One of the things that I read in the first book was about how we are not responsible for the relationship between the siblings. In fact, if we are constantly interferring and refereeing their bickering and squabling we are actually damaging their relationships as well as setting up a winner and loser situation.
I thought that was what I was supposed to do, evaluate the argument and then determine who was in the right and who was in the wrong. Only how does that end up being fair when half the time you don't really see what happened? Doesn't the oldest one generally end up being the fall guy er kid since they're the oldest and should know better?
(I may not have that exactly verbatim from the book as I don't have the book in front of me but that is the gist as how I understood it.)
So I said to myself, I'm paraphrasing but you get the gist.
"okay, I'm going to back off and let them fight it out, unless they get physical, and when they call to me to jump in and resolve for them I am going to be empathetic but tell them they need to work it out with each other."

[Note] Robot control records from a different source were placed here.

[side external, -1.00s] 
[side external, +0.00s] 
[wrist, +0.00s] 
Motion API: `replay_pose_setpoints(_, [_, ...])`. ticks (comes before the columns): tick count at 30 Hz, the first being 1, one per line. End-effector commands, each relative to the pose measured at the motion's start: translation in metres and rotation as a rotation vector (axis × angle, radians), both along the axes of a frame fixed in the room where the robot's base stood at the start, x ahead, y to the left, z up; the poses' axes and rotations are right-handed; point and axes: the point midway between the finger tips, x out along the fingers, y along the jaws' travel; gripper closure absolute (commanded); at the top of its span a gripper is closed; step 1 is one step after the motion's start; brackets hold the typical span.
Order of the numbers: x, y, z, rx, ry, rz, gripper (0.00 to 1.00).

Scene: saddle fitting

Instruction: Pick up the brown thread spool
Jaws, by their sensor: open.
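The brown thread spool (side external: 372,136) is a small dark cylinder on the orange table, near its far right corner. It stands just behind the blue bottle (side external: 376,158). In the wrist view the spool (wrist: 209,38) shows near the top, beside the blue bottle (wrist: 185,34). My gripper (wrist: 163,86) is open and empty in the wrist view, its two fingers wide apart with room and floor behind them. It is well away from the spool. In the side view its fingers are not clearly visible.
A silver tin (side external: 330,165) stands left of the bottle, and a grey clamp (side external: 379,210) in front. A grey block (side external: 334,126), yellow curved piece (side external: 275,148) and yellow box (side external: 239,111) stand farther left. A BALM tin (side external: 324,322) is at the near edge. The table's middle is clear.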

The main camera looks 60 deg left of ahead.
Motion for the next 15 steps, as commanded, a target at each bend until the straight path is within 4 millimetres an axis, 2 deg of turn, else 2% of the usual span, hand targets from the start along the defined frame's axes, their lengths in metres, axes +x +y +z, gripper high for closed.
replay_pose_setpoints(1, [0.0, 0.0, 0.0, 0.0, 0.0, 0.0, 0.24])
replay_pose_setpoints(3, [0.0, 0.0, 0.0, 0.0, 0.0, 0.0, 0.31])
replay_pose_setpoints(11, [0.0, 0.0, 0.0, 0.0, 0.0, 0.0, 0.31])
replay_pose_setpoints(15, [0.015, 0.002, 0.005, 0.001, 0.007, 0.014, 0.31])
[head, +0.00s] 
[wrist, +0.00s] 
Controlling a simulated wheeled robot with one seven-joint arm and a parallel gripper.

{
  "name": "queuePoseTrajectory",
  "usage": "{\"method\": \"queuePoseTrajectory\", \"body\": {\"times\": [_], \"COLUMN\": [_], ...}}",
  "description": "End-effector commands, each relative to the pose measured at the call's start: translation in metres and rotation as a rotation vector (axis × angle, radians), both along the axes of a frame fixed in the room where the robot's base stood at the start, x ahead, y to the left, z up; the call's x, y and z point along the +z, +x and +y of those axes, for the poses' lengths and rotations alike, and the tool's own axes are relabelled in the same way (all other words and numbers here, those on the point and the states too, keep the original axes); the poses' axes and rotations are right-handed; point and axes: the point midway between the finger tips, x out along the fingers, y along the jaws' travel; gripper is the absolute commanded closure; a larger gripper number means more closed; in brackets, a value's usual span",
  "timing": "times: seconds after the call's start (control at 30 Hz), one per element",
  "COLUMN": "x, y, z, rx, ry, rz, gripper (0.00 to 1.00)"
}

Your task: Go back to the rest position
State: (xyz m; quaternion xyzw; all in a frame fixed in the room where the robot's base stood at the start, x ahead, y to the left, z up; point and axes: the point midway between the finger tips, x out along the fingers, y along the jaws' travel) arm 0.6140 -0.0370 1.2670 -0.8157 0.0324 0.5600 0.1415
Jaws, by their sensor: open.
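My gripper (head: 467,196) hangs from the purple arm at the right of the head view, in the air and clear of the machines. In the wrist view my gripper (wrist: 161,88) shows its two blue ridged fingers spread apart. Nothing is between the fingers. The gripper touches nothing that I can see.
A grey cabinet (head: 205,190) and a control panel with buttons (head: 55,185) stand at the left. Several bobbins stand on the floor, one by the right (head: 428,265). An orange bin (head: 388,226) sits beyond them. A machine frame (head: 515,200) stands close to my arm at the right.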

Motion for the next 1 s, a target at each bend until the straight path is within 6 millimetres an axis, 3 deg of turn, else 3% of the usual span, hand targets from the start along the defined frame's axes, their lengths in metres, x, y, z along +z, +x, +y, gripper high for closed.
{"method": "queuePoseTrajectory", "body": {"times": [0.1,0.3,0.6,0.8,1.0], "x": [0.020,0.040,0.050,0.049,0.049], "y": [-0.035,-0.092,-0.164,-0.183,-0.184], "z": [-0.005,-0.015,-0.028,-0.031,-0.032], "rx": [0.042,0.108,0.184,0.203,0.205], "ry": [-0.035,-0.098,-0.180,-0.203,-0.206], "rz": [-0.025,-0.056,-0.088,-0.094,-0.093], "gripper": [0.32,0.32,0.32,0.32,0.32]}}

And that's what I did. What I wasn't expecting was the liberating feeling I got from backing off. When I heard the voices raised upstairs, I told myself to keep out of it, let them resolve it and I probably had the first peaceful day I had had in a long time. It was amazing. Not that everything went perfectly smoothly, after all the kids have to learn how to resolve their conflicts with one another and since my oldest has turned into a little lecturing (gee,where did she get that from) I do find it particularly difficult to listen to her harangue the younger two over some infraction they've committed against her.

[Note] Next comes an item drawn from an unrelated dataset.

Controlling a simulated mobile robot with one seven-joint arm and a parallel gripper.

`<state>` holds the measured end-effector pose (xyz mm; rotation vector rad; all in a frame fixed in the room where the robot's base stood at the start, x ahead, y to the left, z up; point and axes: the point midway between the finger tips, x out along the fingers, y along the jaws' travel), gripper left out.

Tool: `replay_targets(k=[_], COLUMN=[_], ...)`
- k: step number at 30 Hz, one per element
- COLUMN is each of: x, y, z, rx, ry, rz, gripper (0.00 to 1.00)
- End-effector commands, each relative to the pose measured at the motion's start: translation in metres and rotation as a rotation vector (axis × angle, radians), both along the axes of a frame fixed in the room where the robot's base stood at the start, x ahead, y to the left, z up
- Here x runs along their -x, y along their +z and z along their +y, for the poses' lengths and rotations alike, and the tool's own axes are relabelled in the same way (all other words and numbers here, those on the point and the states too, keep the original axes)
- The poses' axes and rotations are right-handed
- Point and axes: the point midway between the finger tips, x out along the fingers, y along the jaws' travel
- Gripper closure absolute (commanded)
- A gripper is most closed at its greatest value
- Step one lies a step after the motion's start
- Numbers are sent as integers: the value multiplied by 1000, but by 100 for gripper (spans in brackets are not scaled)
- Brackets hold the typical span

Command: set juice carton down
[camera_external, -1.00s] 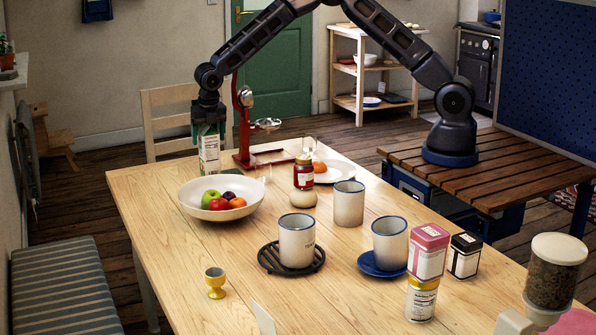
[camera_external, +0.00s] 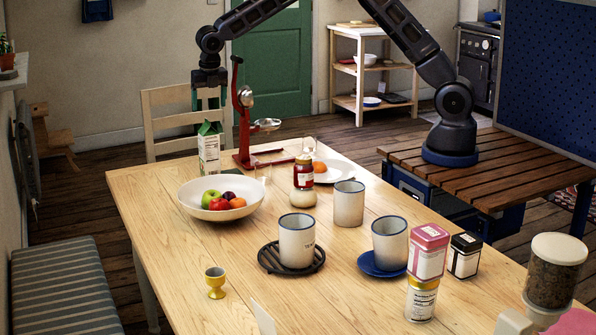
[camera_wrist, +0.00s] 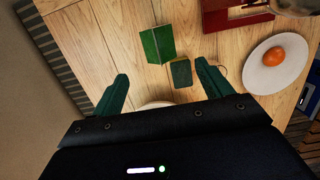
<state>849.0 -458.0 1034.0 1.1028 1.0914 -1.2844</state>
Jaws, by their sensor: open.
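The juice carton (camera_external: 209,148) stands upright at the far left end of the wooden table, behind the fruit bowl. It is white with a green gable top. In the wrist view its green top (camera_wrist: 158,44) shows beyond my fingers, apart from them. My gripper (camera_external: 209,96) is above the carton in the external view, with a gap between them. In the wrist view my gripper (camera_wrist: 158,90) has its two green fingers spread wide, with nothing between them. The carton's base is partly hidden behind the bowl.
The white fruit bowl (camera_external: 188,197) is just in front of the carton. The red press (camera_external: 240,130) stands close to its right. A plate with an orange (camera_wrist: 277,64), a red-labelled jar (camera_external: 304,172) and several mugs are farther right. The table's front left is mostly clear.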

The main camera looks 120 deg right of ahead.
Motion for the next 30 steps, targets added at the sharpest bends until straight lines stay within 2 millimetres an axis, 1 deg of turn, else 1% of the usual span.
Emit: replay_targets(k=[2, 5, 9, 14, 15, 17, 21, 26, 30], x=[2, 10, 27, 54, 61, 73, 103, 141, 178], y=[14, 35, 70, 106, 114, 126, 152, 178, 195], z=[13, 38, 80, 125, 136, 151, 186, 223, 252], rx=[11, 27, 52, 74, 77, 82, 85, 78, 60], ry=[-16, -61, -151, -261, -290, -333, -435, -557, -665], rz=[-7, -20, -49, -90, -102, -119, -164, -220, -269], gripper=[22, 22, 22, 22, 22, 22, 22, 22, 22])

And I have had to listen to E whine "work it out, work out" back at me and listen to her tell her siblings that "mommy doesn't care" because she sees my backing off as a lack of caring. Still, I can see that it will be worth it in the long run. After all, how many of us actually stop to consider that their learning to work together and resolve their problems now will benefit them when they are adults. How often have you heard the phrase "conflict resolution"? Well that's what these mini beings are learning from a very young age much like they are learning their ABCs. Only if we rob them of the opportunities to learn by solving every little problem that arises, we are not doing them any favours.
As for the rest of the book, I'm still working it out, trying to stumble my way through logical consequences, recognizing the attention seeker vs the power seeker and positive punishments but then I'm only half way through the second book. We can't afford to buy new books these days and Alyson's books appear to be very popular. I read part of her book and then had to surrender it back to the library for another anxious parent. I only just got it back again being fifth down the list.
My mom laughed at me when I started telling her about these books. I thought she'd be supportive after all the first book talks about stepping back from trying to be the perfect mother. But no, she said, "You will stress yourself out more reading all these books and trying to be the perfect parent."
My response: "I'm not trying to be a perfect parent, I'm just trying to find some peace."